In 1896, Jawlensky, now a captain, left the army and moved to Munich with Werefkin to study with the artist Anton Azbe. At Azbe’s studio, Jawlensky met Wassily Kandinsky, a fellow expatriate Russian artist. Jawlensky and Werefkin spent summers traveling throughout Europe studying the work of avant-garde artists such as Vincent van Gogh and Paul Gauguin and painting. In 1905, Jawlensky exhibited in Paris with the Fauves at the Salon d’Automne. In 1907, he painted with Matisse in his studio and began a long friendship with the Nabis artists Jan Verkade and Paul Sérusier. Through these artists, he became familiar with Theosophy, mysticism and synthesist principles of color. His style during this period was characterized by simplified forms, flat areas of color, and heavy black outlines.

Between 1908 and 1910, Jawlensky and Werefkin spent summers in the Bavarian Alps with Kandinsky and his companion Gabriele Münter.
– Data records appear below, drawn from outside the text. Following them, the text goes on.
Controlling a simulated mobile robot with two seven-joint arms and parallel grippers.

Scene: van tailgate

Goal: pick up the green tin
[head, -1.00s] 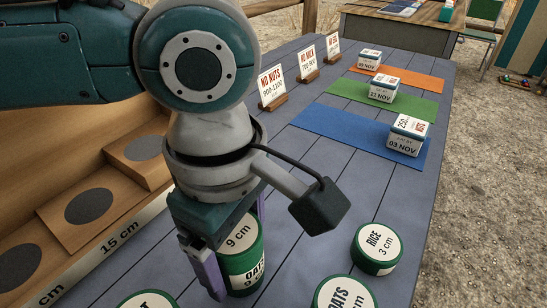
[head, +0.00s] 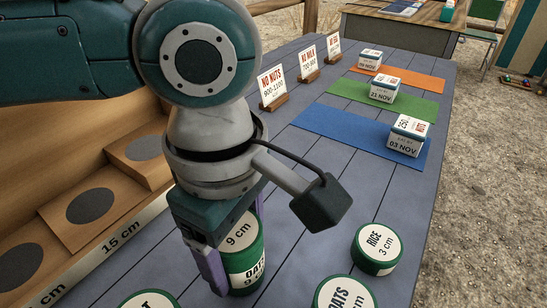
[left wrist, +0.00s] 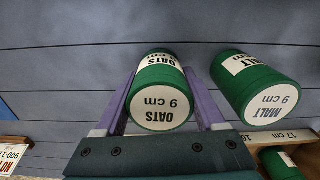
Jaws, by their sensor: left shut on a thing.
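A green tin with a white label reading OATS 9 cm (head: 246,264) stands upright on the grey-blue plank table (head: 345,195). My left gripper (head: 235,270) comes down over it, with its purple fingers on either side, shut on the tin. The left wrist view shows the same oats tin (left wrist: 161,100) between the two fingers (left wrist: 160,103). Part of the tin is hidden by the gripper in the head view. Other green tins stand near: a rice tin of 3 cm (head: 377,249), another oats tin (head: 344,294), and a malt tin of 9 cm (left wrist: 260,95).
A wooden stepped rack (head: 75,245) with dark round spots runs along the left. Small sign cards (head: 271,86) stand at the back. White boxes (head: 408,135) sit on blue, green and orange mats (head: 330,128). The table's middle right is clear.

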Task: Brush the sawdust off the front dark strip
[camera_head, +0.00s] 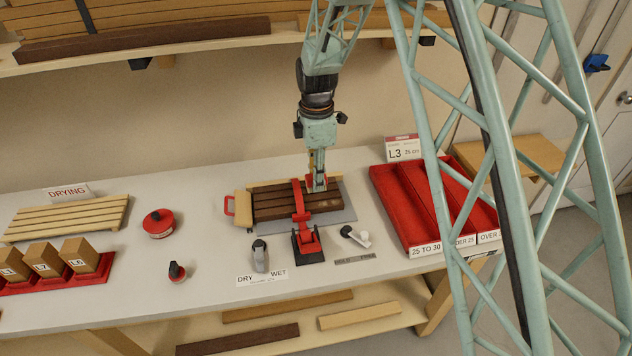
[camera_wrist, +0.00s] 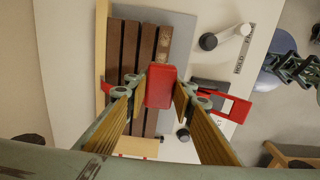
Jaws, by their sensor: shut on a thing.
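Several dark strips (camera_head: 270,203) lie side by side on a grey plate (camera_head: 347,215) on the bench. The front dark strip (camera_wrist: 150,122) is the rightmost one in the wrist view; pale sawdust (camera_wrist: 164,43) shows near its upper end there. A red clamp (camera_head: 299,200) crosses over the strips; part of it shows in the wrist view (camera_wrist: 236,108). My gripper (camera_head: 318,184) is over the strips, just right of the clamp. It is shut on a red block-shaped handle (camera_wrist: 160,86), seen from above. Whatever is under the handle is hidden.
Two levers, one by the DRY/WET label (camera_head: 260,255) and one by the HOLD/FREE label (camera_head: 356,236), stand in front of the plate. Red sorting bins (camera_head: 402,208) are at right. A drying rack (camera_head: 70,218), labelled blocks (camera_head: 46,258) and a red round tin (camera_head: 158,223) are at left.

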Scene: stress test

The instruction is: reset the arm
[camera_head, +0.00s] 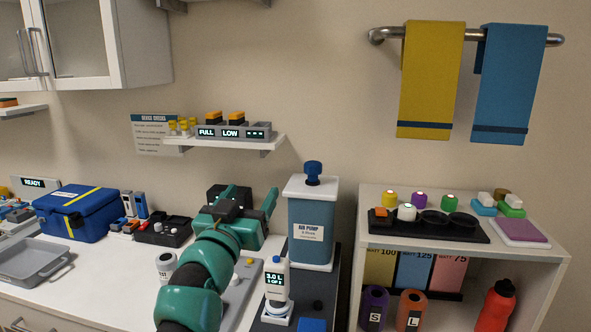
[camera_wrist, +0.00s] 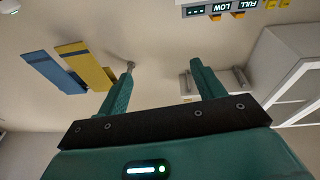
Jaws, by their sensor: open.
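My green arm reaches up over the white counter (camera_head: 110,277) in the head view. My gripper (camera_head: 250,198) is at its end, with two green fingers spread apart. That view is upside down and faces the wall. My arm hides part of the counter behind it.
The air pump (camera_head: 312,232) stands close right of my gripper, with a 3.0 L display device (camera_head: 277,285) in front. A blue case (camera_head: 75,213) and grey tray (camera_head: 30,262) are at left. Yellow and blue towels (camera_head: 430,80) hang upper right. A shelf unit (camera_head: 548,248) stands at right.
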Painting landscapes of their mountainous surroundings, they experimented with one another’s techniques, and formulated an expressive use of color divorced from representational form. In 1909, the artists found the Neue Künstlervereinigung München (NKVM), an avant-garde art association. In 1911, Kandisnky and Franz Marc left the NKVM to form the Blaue Reiter. Jawlensky and Werefkin remained in the NKVM until 1912, when they too joined the Blaue Reiter. The Blaue Reiter did not survive World War I. However, in 1924, a new group, the Blue Four, was formed by Kandinsky, Jawlensky, Paul Klee and Lyonel Feininger.

Expelled from Germany after the outbreak of World War I, Jawlensky moved to Switzerland where he began a cycle of increasingly abstract landscapes depicting the view from his window in St Prex on Lake Geneva. Between 1917 and 1920, he produced his best-known series of works: the Mystical Heads (1917–19), and the Saviour’s Faces (1918–20). In these works he reduced conventional portraiture to abstract line, form and color., In 1921 he began another cycle in the same vein, his Abstract (sometimes called Constructivist) Heads (1921–35). This series, characterized by the use of recurring compositional elements, presented increasingly stylized heads.
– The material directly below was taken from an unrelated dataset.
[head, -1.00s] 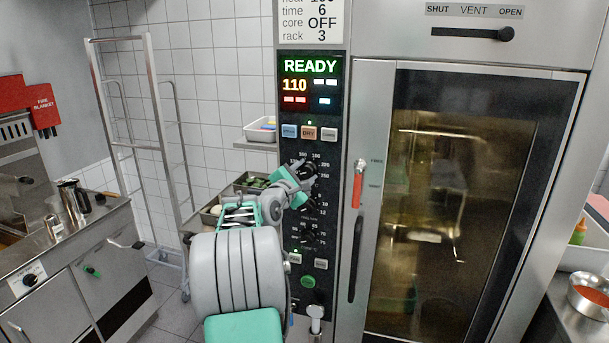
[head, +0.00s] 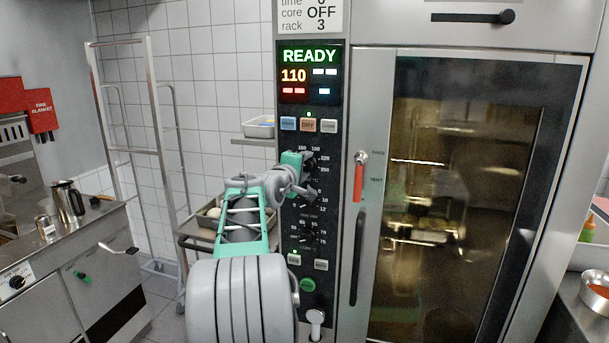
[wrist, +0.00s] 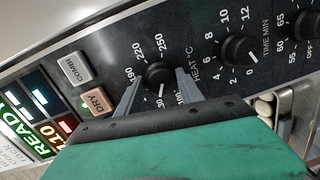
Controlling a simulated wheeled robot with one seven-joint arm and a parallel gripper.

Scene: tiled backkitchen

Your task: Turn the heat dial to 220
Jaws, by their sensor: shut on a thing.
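The heat dial (wrist: 158,73) is a round black knob on the dark oven panel, marked HEAT °C, with 190, 220 and 250 legible around it. In the wrist view my gripper (wrist: 159,78) has one grey finger on each side of the knob and is shut on it. The knob's white mark is on its lower side in this view, away from 220. In the head view my gripper (head: 301,164) is against the panel at the heat dial and partly hides it. The display (head: 309,74) reads READY and 110.
The time dial (wrist: 240,50) is close beside the heat dial. The DRY button (wrist: 95,101) and COMBI button (wrist: 77,68) are on its other side. The oven door handle (head: 357,258) stands right of the panel. A rack trolley (head: 160,130) is at the left.
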In 1922, Jawlensky married Werefkin’s former maid Hélène Nesnakomoff, and moved to Wiesbaden. Beginning in 1929, Jawlensky suffered from a crippling arthritis that severely limited his creative activity and eventually resulted in complete paralysis. Nevertheless, he continued to paint, producing more than 1000 works in the Meditations series (1934–37), which included abstract landscapes and still-lifes, as well as portraits. This series represented further variations on the face broken down into its component parts of simple geometric shapes, line and color.

In 1933, the Nazis forbade Jawlensky to display his art and removed 72 works from German museums In 1937, two of his paintings were included in the “Degenerate Art” exhibition. By this time his images of faces had been deconstructed to their most basic form: a cross forming the expressive brow, a nose and mouth on a richly colored background. In 1938, Jawlensky’s physical condition forced him to stop painting altogether, and he died in March 1941 in Weisbaden. He was buried in Russia.